• [STATED TASK] Reproduce exactly the lines starting at the line that contains "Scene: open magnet" and ending at the line that contains "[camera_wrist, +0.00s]". Omit pictures.
━━━
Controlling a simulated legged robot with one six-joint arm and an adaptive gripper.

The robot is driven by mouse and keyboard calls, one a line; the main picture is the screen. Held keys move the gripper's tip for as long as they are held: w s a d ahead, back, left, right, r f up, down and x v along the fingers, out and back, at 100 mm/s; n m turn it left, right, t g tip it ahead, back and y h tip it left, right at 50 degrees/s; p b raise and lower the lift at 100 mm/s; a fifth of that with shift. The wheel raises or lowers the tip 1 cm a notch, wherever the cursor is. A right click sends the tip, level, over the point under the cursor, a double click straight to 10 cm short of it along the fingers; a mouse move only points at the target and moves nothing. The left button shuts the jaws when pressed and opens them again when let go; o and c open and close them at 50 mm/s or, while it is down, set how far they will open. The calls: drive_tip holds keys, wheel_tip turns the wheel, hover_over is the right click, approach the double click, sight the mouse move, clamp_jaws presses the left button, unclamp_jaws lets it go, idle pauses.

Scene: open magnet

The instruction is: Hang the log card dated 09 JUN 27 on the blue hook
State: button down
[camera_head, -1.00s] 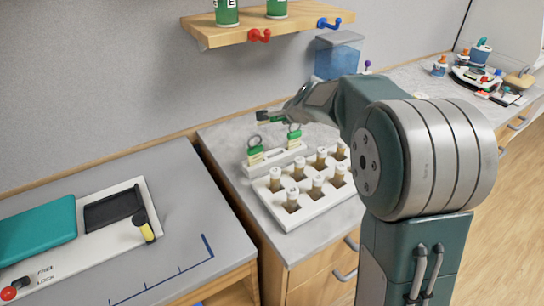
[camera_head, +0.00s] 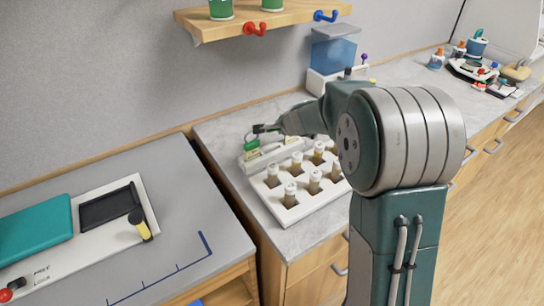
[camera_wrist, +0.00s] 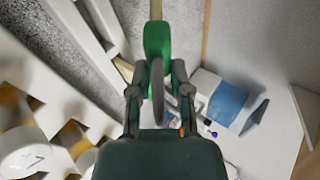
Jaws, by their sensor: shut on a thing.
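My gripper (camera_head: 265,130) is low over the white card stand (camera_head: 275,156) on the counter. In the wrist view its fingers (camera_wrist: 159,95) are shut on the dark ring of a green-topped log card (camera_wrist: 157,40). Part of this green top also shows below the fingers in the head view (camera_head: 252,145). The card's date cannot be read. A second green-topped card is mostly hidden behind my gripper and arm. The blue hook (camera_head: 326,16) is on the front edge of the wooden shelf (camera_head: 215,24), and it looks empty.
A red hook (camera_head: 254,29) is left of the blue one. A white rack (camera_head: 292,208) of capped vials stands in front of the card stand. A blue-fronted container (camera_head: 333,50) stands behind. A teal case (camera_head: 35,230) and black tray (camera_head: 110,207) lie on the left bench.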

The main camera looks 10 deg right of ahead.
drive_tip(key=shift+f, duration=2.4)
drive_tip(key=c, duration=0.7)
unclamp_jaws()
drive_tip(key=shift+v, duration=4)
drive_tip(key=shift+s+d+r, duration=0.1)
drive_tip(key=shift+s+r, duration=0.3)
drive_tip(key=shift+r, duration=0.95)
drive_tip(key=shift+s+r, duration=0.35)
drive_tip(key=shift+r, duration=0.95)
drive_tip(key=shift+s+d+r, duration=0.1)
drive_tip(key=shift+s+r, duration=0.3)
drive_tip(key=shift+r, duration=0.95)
━━━
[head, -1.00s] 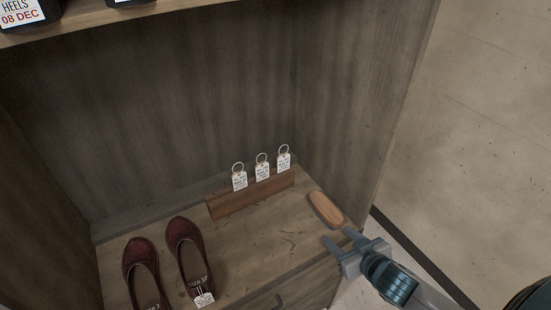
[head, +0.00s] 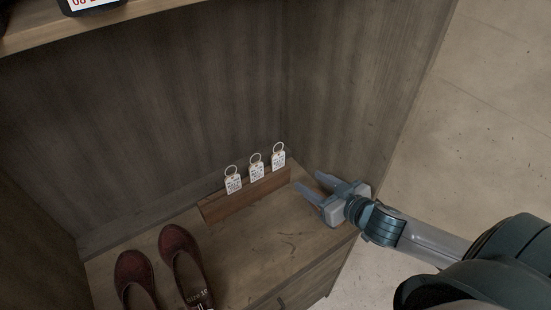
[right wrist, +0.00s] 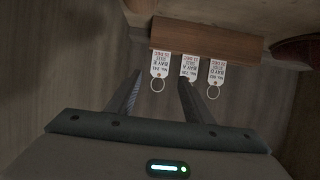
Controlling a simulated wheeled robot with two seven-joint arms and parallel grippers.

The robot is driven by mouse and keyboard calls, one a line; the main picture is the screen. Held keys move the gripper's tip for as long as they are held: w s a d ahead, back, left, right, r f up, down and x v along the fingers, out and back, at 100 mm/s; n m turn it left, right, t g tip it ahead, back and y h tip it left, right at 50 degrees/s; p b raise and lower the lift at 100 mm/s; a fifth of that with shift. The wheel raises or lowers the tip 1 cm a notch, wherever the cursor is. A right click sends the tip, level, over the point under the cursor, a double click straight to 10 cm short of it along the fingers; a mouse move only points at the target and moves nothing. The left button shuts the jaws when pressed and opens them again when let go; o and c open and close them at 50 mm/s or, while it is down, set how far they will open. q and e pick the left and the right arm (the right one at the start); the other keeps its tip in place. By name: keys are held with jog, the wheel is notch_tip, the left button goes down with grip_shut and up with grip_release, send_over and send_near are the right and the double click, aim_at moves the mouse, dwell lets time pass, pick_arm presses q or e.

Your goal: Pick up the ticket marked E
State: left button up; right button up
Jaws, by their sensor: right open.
━━━
• [FINAL RESULT]
Scene: open magnet

The instruction is: Hang the log card dated 09 JUN 27 on the blue hook
State: button down
[camera_head, -1.00s] 
[camera_head, +0.00s] 
[camera_wrist, +0.00s] 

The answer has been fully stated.